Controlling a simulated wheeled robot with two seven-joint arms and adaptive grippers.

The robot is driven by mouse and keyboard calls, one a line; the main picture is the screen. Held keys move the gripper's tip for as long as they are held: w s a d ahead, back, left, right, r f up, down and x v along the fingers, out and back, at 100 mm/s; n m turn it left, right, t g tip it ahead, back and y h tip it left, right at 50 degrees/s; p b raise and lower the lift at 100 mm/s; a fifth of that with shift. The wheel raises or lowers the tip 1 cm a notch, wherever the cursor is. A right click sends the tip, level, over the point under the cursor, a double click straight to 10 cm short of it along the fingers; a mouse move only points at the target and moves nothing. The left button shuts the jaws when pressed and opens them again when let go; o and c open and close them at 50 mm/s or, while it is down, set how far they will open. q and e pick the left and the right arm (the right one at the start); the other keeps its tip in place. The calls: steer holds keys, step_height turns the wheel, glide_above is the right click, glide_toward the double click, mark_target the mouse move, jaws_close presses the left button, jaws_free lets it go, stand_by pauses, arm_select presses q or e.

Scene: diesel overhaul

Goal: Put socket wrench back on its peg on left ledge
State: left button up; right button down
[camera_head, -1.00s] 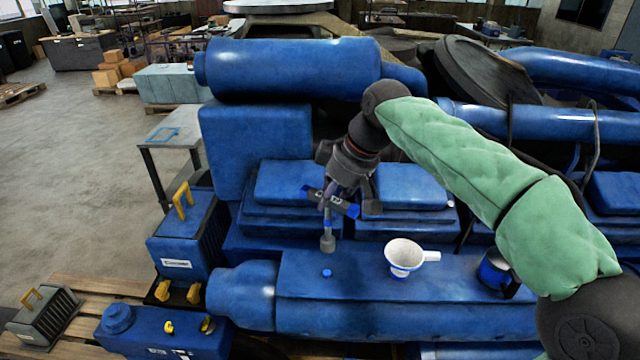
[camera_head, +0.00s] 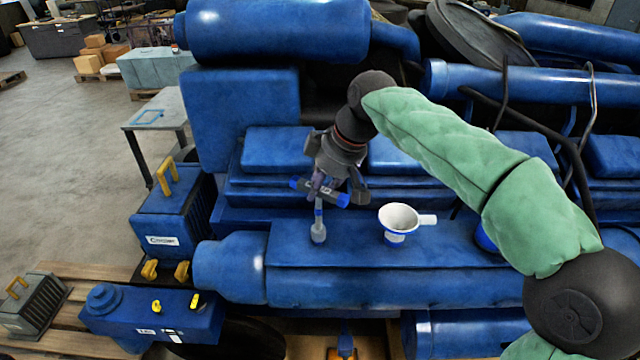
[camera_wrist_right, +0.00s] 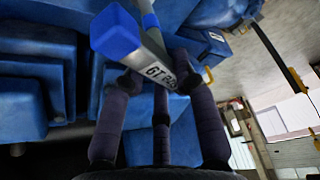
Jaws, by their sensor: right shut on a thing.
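The socket wrench (camera_head: 319,210) has a dark T-handle with blue ends and a pale shaft ending in a grey socket. My right gripper (camera_head: 325,185) is shut on its handle. The wrench hangs roughly upright, socket down, over the blue ledge (camera_head: 350,252). The socket appears at or just above the ledge top. The small blue peg is hidden, apparently behind the socket; I cannot tell whether the socket is around it. The right wrist view shows the lettered handle (camera_wrist_right: 155,65) across the fingers (camera_wrist_right: 160,110). My left gripper is not in view.
A white funnel (camera_head: 398,220) with a blue band stands on the ledge, right of the wrench. A blue mug (camera_head: 484,238) is mostly hidden by my right arm. Blue engine blocks (camera_head: 275,150) rise behind. A blue case (camera_head: 175,220) with yellow handle stands left.

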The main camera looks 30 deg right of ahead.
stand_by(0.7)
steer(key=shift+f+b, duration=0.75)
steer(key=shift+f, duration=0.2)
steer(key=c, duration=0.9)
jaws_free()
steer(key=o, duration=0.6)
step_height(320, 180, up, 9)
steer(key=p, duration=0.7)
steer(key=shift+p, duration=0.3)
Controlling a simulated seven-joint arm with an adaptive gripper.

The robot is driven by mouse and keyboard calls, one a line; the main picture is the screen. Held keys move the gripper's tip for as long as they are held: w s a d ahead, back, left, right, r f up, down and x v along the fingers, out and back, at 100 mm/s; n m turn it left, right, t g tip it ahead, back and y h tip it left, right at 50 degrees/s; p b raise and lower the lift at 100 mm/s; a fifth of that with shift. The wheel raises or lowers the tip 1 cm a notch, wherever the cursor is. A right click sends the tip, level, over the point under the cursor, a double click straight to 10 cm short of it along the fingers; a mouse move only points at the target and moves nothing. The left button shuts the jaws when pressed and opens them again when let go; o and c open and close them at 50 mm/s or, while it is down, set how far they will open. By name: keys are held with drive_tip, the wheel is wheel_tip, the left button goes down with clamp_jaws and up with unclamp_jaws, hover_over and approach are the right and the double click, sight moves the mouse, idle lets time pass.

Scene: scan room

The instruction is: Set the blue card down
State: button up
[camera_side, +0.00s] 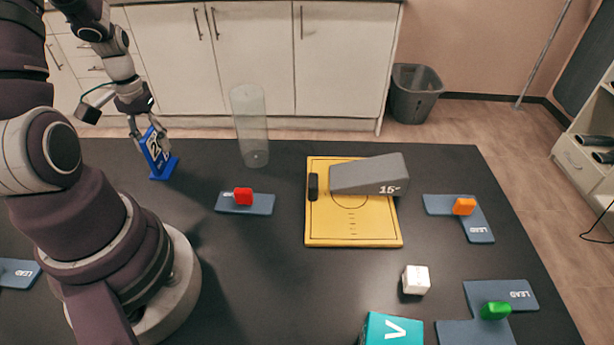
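The blue card (153,155) stands upright at the far left of the dark table, with white markings on its face and a flat blue foot below. My gripper (150,136) points down over it, with one finger at each side of its upper part. The fingers look closed on the card, though the contact is small in this view. The foot is at or very near the table top; I cannot tell whether it touches.
A clear cylinder (250,125) stands right of the card. A red block on a slate plate (230,206) lies nearer. A yellow board (350,232) bears a grey block (365,176). Further right are plates with orange (464,206) and green (495,311) pieces, and a white cube (416,279).

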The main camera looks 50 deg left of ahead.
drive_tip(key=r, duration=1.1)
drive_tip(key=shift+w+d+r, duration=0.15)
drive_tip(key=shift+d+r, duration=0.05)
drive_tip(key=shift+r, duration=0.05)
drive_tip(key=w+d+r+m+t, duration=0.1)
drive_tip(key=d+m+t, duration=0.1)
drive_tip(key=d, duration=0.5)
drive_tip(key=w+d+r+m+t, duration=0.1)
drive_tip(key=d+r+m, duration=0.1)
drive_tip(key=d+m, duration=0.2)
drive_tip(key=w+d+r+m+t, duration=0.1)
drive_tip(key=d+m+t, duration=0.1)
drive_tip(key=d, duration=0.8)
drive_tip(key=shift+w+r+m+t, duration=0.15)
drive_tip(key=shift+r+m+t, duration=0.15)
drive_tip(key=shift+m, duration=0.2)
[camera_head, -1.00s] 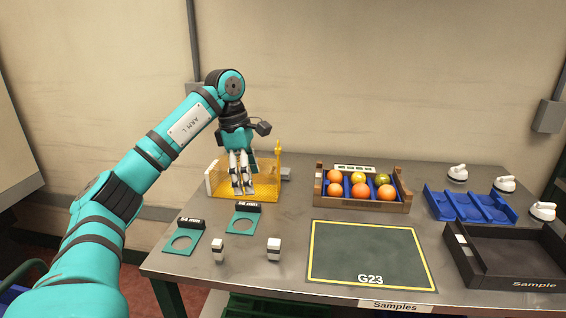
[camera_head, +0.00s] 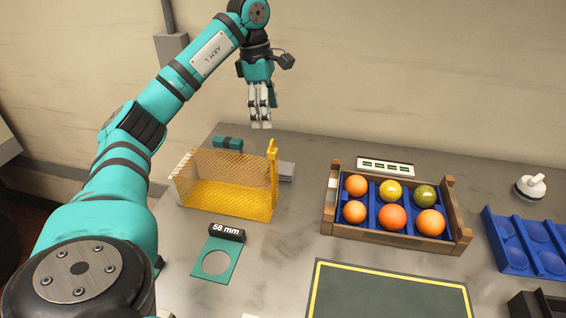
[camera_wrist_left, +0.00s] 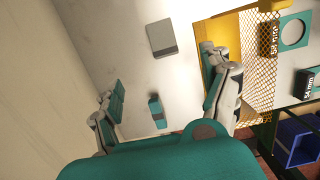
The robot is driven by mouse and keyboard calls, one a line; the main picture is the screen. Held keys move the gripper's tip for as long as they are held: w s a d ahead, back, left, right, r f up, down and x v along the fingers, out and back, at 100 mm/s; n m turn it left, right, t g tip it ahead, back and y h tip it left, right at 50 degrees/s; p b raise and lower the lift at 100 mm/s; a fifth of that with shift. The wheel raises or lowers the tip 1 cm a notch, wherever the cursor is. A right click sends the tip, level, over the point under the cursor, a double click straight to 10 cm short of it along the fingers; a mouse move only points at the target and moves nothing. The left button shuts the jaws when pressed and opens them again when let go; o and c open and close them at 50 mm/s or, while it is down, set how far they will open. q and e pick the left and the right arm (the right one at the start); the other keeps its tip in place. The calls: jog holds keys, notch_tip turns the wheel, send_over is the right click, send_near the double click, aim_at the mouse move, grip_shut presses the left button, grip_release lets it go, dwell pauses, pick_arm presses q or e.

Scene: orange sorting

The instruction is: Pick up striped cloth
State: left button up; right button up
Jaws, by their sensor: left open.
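A small teal bundle with dark bands (camera_head: 228,143), which looks like the folded striped cloth, lies on the table behind the yellow mesh holder. It also shows as a small teal shape (camera_wrist_left: 157,112) between the fingers in the left wrist view, farther off than they are. My left gripper (camera_head: 260,122) points down, open and empty, in the air to the right of the bundle in the head view. Its fingers stand wide apart in the left wrist view (camera_wrist_left: 165,96). My right gripper is out of view.
The yellow mesh holder (camera_head: 225,200) stands in front of the bundle, with a grey block (camera_head: 286,172) to its right. A wooden crate (camera_head: 400,238) with oranges and greener fruit is farther right. A 58 mm ring gauge (camera_head: 222,245) lies in front. The wall rises behind the table.

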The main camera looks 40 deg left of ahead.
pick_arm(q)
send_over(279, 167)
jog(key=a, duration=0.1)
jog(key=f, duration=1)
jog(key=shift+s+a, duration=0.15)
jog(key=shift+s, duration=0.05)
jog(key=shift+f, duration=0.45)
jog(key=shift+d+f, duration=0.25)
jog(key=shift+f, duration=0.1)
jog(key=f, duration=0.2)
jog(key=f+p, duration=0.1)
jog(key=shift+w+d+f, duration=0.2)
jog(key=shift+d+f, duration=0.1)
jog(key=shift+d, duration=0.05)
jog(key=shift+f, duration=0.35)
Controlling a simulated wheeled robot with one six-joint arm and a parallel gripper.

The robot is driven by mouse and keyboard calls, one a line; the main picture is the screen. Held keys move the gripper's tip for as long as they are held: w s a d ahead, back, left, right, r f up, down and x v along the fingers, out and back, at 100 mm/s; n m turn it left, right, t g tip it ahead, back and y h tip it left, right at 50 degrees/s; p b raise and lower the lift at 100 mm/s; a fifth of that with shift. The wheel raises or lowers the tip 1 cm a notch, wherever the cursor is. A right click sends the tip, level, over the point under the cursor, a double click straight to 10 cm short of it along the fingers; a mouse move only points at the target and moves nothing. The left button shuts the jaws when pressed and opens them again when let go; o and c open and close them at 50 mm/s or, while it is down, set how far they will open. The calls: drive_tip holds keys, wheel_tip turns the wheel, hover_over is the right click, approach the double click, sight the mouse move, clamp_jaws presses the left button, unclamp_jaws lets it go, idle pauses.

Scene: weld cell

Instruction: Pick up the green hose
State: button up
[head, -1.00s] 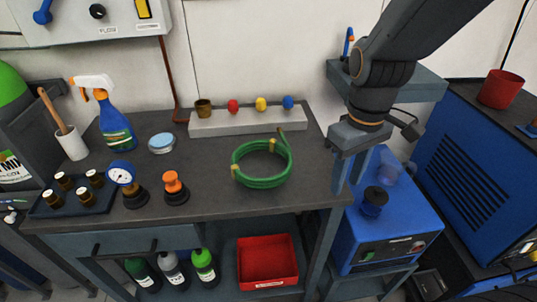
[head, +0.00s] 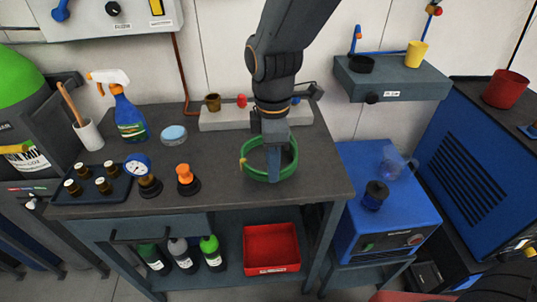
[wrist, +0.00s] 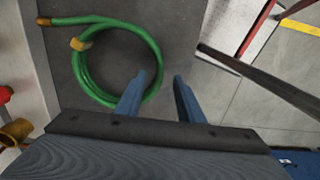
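The green hose (head: 248,168) lies coiled on the dark bench top (head: 221,178), with yellowish bands on it. My gripper (head: 274,178) is over the coil in the head view and hides part of it. In the wrist view the green hose (wrist: 80,72) fills the left half, with its brass end at the upper left. My gripper (wrist: 160,77) is open there, its two blue fingers apart. The coil's right side shows by the left finger and partly between the fingertips. I cannot tell the height of the tips above the bench, and nothing is held.
A grey block (head: 216,121) with small coloured parts stands behind the hose. An orange-topped part (head: 186,177) and a gauge (head: 139,167) stand to the left. A wall shelf (head: 398,84) is at right. The bench's right front corner is clear.

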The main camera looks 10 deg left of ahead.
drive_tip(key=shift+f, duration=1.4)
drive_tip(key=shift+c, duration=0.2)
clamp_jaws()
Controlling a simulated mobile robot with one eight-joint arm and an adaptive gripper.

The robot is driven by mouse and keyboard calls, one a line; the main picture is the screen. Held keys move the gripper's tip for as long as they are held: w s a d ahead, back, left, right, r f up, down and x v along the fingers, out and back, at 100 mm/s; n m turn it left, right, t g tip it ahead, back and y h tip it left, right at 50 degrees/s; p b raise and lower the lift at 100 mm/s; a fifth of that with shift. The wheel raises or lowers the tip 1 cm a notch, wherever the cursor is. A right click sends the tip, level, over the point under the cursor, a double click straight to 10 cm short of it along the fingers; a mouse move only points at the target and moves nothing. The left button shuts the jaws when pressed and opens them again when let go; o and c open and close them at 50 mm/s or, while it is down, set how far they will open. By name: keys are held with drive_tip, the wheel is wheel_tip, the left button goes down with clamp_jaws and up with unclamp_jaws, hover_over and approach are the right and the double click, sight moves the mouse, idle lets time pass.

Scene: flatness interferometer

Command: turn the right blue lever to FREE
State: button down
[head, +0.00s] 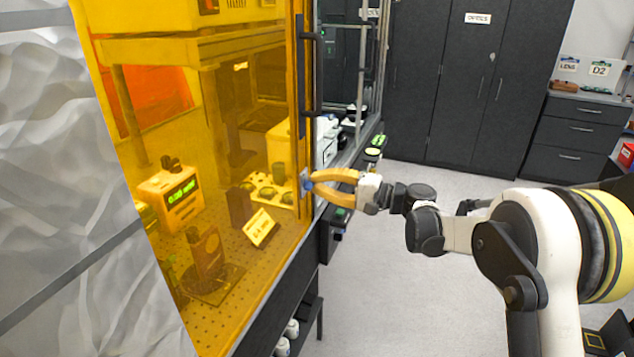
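A small blue lever (306,181) shows on the frame at the right edge of the amber enclosure panel, below a long black handle. I cannot read its position or any FREE label. My gripper (315,182) has two tan fingers. It comes in from the right, and its tips are right at the blue lever, with a narrow gap between them. The tips hide part of the lever, so I cannot tell whether they grip it or only stand around it. No second blue lever can be made out clearly.
Behind the amber panel (235,110) stand a meter with a green display (170,195) and small optics on a perforated plate. The black door handle (317,75) rises above the lever. Dark cabinets (450,90) line the back wall. The grey floor (400,290) between is clear.

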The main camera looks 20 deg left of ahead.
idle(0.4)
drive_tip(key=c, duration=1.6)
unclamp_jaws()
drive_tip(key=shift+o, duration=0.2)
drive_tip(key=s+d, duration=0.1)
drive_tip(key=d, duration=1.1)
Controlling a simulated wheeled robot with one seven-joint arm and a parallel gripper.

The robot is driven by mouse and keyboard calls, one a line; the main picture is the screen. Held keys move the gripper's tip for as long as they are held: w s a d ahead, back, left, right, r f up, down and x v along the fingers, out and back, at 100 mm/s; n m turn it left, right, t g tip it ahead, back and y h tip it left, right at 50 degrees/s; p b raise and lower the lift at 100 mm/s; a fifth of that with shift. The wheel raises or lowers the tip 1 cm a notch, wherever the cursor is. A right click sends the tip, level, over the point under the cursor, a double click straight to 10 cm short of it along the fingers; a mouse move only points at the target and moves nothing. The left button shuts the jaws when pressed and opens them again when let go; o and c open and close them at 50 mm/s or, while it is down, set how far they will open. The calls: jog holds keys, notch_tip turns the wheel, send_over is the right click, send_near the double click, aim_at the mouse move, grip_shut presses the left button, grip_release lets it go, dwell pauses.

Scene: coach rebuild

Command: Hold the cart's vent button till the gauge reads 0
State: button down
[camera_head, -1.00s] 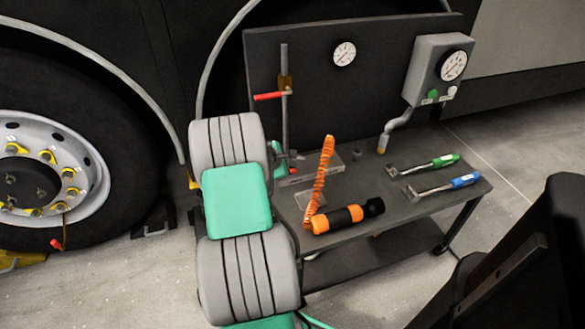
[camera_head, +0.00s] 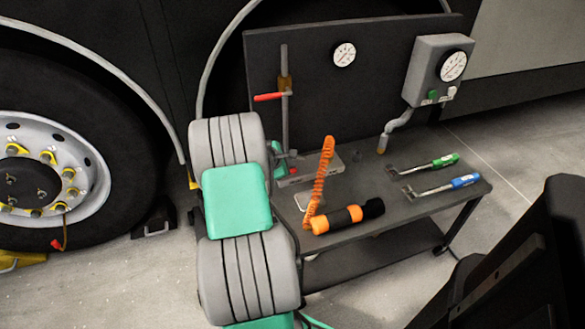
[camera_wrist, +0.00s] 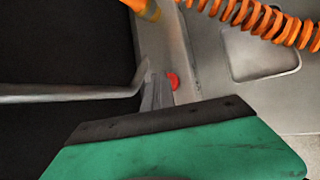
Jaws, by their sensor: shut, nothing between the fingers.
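The cart (camera_head: 440,215) stands right of the wheel, with a dark upright panel at its back. A small white round gauge (camera_head: 344,54) is on the panel; its reading is too small to tell. A grey box with a larger gauge (camera_head: 452,66) carries a green button (camera_head: 432,96) and a white one (camera_head: 451,93). My gripper (camera_wrist: 157,92) is shut and empty, low over the cart's back left. A red button (camera_wrist: 173,81) on the grey block (camera_head: 335,164) shows just beside its fingertips; I cannot tell whether they touch. My arm partly hides this area in the head view.
A vertical pipe with a red-handled lever (camera_head: 268,97) rises close behind my gripper. An orange coiled hose (camera_head: 320,180) and an orange-black tool (camera_head: 347,217) lie in front. Green-handled (camera_head: 445,160) and blue-handled (camera_head: 465,181) tools lie at right. A bent grey pipe hangs below the box.

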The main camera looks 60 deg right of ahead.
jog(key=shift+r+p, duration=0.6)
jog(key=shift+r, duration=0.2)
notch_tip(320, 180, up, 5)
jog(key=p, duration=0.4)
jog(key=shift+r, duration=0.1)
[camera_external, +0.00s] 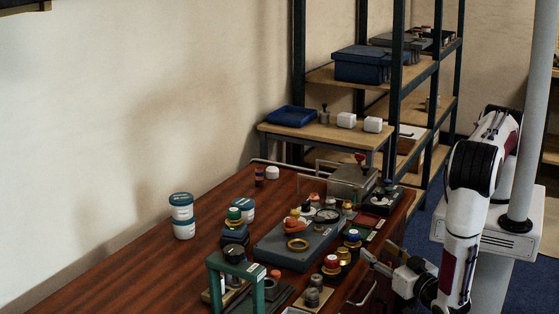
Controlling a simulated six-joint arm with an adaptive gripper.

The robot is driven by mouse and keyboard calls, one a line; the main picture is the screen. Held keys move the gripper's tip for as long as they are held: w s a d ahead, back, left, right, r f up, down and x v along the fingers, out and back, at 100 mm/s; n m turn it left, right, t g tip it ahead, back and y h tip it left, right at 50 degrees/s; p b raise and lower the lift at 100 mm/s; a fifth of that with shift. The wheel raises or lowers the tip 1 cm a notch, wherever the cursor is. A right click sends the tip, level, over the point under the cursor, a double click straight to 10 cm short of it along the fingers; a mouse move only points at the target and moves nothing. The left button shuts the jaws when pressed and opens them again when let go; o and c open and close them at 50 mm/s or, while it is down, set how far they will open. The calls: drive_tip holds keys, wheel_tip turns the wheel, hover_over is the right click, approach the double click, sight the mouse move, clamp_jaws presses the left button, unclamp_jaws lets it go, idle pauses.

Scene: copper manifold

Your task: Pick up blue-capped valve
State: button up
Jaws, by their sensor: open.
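A small valve with a blue cap (353,235) and a yellowish body stands upright near the right edge of the wooden table. My gripper (368,262) is open, just right of and slightly below it in the picture. The gripper appears empty and apart from the valve, though the fingertips are small here. A red-capped valve (331,262) stands close by on the left.
A grey block (280,248) with an orange part and a yellow ring lies left of the valve. A green frame (215,265) rises at the front. White tubs (182,210) stand at the left; bare wood (130,265) is clear there. Shelves (425,75) stand behind.

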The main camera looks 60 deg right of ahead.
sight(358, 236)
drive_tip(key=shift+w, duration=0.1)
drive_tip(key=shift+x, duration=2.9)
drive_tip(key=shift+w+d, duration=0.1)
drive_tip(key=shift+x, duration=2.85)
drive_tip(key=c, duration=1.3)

Directions for this task>
Please restate the material above line by line, exactly, beginning at its first line and ending with the line that contains "[camera_wrist_right, +0.00s]", without any pictures.

Response to this exercise>
Controlling a simulated wheeled robot with two seven-joint arms and adaptive grippers.

The robot is driven by mouse and keyboard calls, one a line; the main picture is the screen. Held keys move the gripper's tip for as long as they are held: w s a d ahead, back, left, right, r f up, down and x v along the fingers, out and back, at 100 mm/s; n m turn it left, right, t g tip it ahead, back and y h tip it left, right at 50 degrees/s; p b raise and lower the lift at 100 mm/s; a fifth of that with shift. The wheel raises or lowers the tip 1 cm a notch, wherever the cursor is. A right click sends the tip, level, over the point under the cursor, a double click straight to 10 cm short of it along the fingers; a mouse move only points at the target and moves nothing. The left button shuts the jaws when pressed and opens them again when let go; o and c open and close them at 50 mm/s or, while it is down, set how far they will open. q and e pick the left and the right arm (the right one at the start); the other keeps its tip in place. The calls: steer holds keys, step_height turns the wheel, glide_above is the right click, glide_toward the double click, mark_target the mouse move, jaws_close presses the left button, jaws_free lets it go, stand_by pauses, arm_select presses q or e.

Scene: diesel overhaul

Goal: Put socket wrench back on its peg on left ledge
State: left button up; right button down
[camera_head, -1.00s] 
[camera_head, +0.00s] 
[camera_wrist_right, +0.00s] 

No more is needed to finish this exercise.